July 16, 2015

  • Prep: 30 mins
  • Cook: 40 mins
  • 30 mins

    40 mins

    1 hr 10 mins


Makes 15 Arancini

500g Arborio rice

5 cups lightly salted water

½ tsp saffron threads

100g parmesan cheese, finely grated

3 egg yolks

30g butter, softened

Salt, to season

Extra 2 eggs

2 cups breadcrumbs

2x 500ml bottles Bertolli Light in Taste Olive Oil


2 Tbsp Bertolli Classico Olive Oil

25g butter

1 brown onion, finely diced

75g premium beef mince

75g premium pork mince

½ cup dry white wine

2 Tbsp tomato paste

80g frozen peas

Salt and pepper, to taste

120g mozzarella cheese, cut into 1cm cube


1. Put rice and cold water to the boil in a medium sized saucepan. Reduce heat to medium high for 10 minutes. Reduce heat to low and cover for 5 minutes. Remove rice from heat and cover.

2. Soak saffron threads in a tablespoon of hot water for 5 minutes. Then add this saffron mixture, parmesan, egg yolks and butter to rice and stir until combined. Spread rice mixture evenly on a baking tray to cool.

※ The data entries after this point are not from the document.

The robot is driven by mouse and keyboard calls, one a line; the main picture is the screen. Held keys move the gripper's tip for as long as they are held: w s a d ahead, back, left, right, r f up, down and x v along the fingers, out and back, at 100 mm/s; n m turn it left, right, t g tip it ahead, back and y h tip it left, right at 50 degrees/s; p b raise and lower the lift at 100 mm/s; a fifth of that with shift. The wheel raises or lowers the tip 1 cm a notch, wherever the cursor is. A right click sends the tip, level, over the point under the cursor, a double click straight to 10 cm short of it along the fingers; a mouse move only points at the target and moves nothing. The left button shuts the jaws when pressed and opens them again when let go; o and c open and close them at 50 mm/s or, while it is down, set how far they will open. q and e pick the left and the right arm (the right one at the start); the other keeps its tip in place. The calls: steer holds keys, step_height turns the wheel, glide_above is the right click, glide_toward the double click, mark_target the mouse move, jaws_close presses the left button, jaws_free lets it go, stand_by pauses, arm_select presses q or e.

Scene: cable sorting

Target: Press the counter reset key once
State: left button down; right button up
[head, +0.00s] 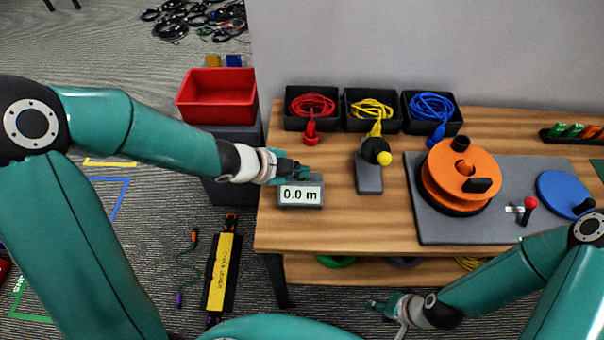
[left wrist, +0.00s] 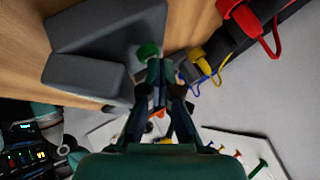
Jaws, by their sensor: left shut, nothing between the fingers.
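The counter (head: 300,194) is a grey box on the table's left part, and its display reads 0.0 m. It also shows as a dark grey block in the left wrist view (left wrist: 85,75). A green round key (left wrist: 147,52) shows beside that block, right at my fingertips. My left gripper (head: 306,171) is shut and empty, over the counter's back edge; its fingers also show in the left wrist view (left wrist: 160,68). I cannot tell whether they touch the key. My right gripper (head: 374,305) hangs low in front of the table; its finger opening is unclear.
Black bins with red (head: 311,104), yellow (head: 371,108) and blue (head: 430,106) cables stand at the back. An orange reel (head: 461,174) sits further right. A red bin (head: 216,96) is left.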

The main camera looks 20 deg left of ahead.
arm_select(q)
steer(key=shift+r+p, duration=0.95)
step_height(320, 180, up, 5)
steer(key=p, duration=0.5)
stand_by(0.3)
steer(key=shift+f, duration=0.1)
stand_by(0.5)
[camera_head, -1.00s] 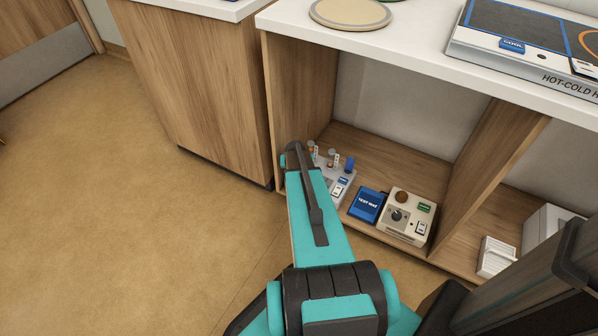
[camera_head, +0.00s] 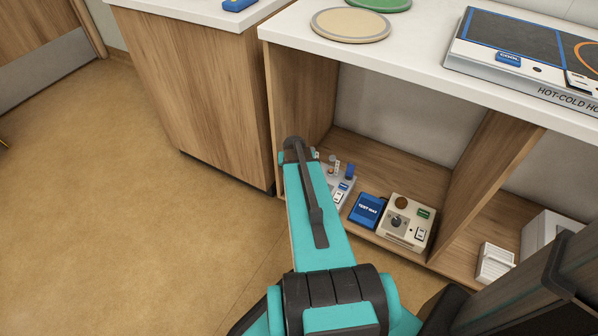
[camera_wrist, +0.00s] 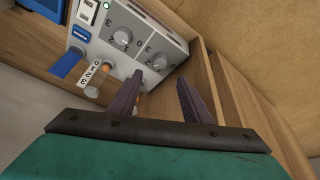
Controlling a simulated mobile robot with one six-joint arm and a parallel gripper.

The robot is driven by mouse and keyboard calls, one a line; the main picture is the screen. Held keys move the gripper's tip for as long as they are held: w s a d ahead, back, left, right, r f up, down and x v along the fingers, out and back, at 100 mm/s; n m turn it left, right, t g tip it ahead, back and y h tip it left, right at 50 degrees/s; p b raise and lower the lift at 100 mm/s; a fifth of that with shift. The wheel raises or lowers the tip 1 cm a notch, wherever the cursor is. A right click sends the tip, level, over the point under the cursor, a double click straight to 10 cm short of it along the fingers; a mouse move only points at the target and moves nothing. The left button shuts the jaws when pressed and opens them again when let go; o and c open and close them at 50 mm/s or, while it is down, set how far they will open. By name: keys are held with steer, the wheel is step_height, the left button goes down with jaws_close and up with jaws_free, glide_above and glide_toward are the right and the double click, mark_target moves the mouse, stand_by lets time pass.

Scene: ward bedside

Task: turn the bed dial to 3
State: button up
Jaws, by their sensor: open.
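A grey control box (camera_wrist: 140,35) with two round dials shows in the wrist view. One dial (camera_wrist: 122,37) is nearer the box's labelled end, and the other dial (camera_wrist: 160,60) is nearer my fingertips. Numbers ring both dials, but I cannot tell which is the bed dial or read its setting. The box also shows in the head view (camera_head: 343,187) on the lower shelf, partly hidden behind my arm. My gripper (camera_wrist: 160,78) is open and empty, its fingertips near the box's front edge and the closer dial. My gripper's fingers are hidden in the head view.
The box also carries a blue label (camera_wrist: 82,34), a white switch (camera_wrist: 87,10) and several small levers. Wooden cubby walls (camera_head: 300,95) and the white counter (camera_head: 410,60) enclose the shelf.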

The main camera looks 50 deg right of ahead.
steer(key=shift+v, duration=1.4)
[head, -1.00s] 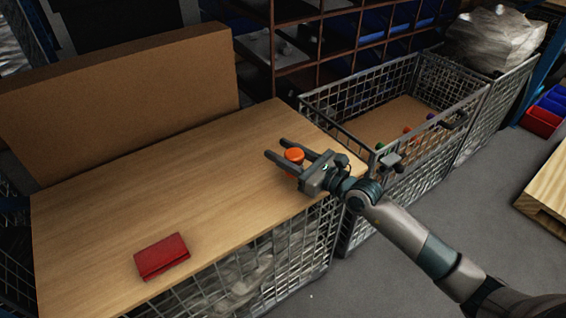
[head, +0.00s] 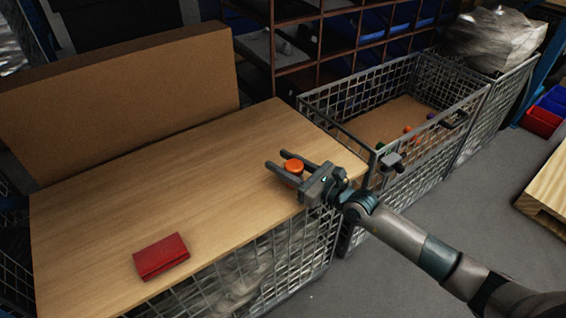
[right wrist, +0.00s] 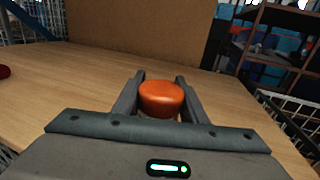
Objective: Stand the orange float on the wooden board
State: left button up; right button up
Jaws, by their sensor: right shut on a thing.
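The orange float (head: 293,166) has a rounded, flat-topped orange cap and is held over the near right part of the wooden board (head: 150,195). My right gripper (head: 275,154) is shut on it, one finger on each side. In the right wrist view the orange float (right wrist: 161,97) sits between the fingers, cap up and looking roughly upright. Its lower part is hidden by the gripper, so I cannot tell whether it touches the board. My left gripper is not in view.
A red box-like item (head: 161,256) lies on the board's near left part. A cardboard panel (head: 120,90) stands along the back. A wire basket (head: 440,150) with small coloured pieces is to the right. The board's middle is clear.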

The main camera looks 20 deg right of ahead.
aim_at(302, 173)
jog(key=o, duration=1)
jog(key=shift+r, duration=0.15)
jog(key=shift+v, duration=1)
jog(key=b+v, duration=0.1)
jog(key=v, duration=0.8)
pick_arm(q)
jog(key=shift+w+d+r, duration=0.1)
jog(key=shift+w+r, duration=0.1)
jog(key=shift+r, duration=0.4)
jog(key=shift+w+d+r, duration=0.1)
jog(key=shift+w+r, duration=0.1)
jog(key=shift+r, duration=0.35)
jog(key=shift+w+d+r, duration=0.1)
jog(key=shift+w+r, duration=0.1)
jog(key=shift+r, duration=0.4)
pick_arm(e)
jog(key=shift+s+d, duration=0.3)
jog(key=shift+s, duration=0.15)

3. To make the filling, brown the onion in a medium frying pan with Bertolli Classico Olive Oil and butter. Add mince and stir until browned. Add wine and continue cooking until evaporated. Stir in tomato paste and frozen peas, cooking for 2 minutes. Add salt and pepper to taste and leave to cool.

4. When the rice is cold, scoop a quarter of a cup into the palm of your hand and flatten. Shape the rice into a cup and spoon in one tablespoon of mince and 3-4 cubes of cheese. Flatten one tablespoon of rice mixture into a flat disc to cover filling. Form into a round ball with wet hands. Place arancini onto a baking tray. Repeat with remaining rice and filling.

5. Whisk eggs in a small bowl. Put breadcrumbs into a medium bowl. Coat arancini with egg and breadcrumbs.

6. Pour two bottles of Bertolli Light in Taste Olive Oil into a small deep saucepan and place over a medium heat. When hot, add 2 arancini and fry for 3 minutes or until golden. Transfer to a tray lined with paper towel. Cook remaining arancini. Enjoy hot or, if you prefer, at room temperature!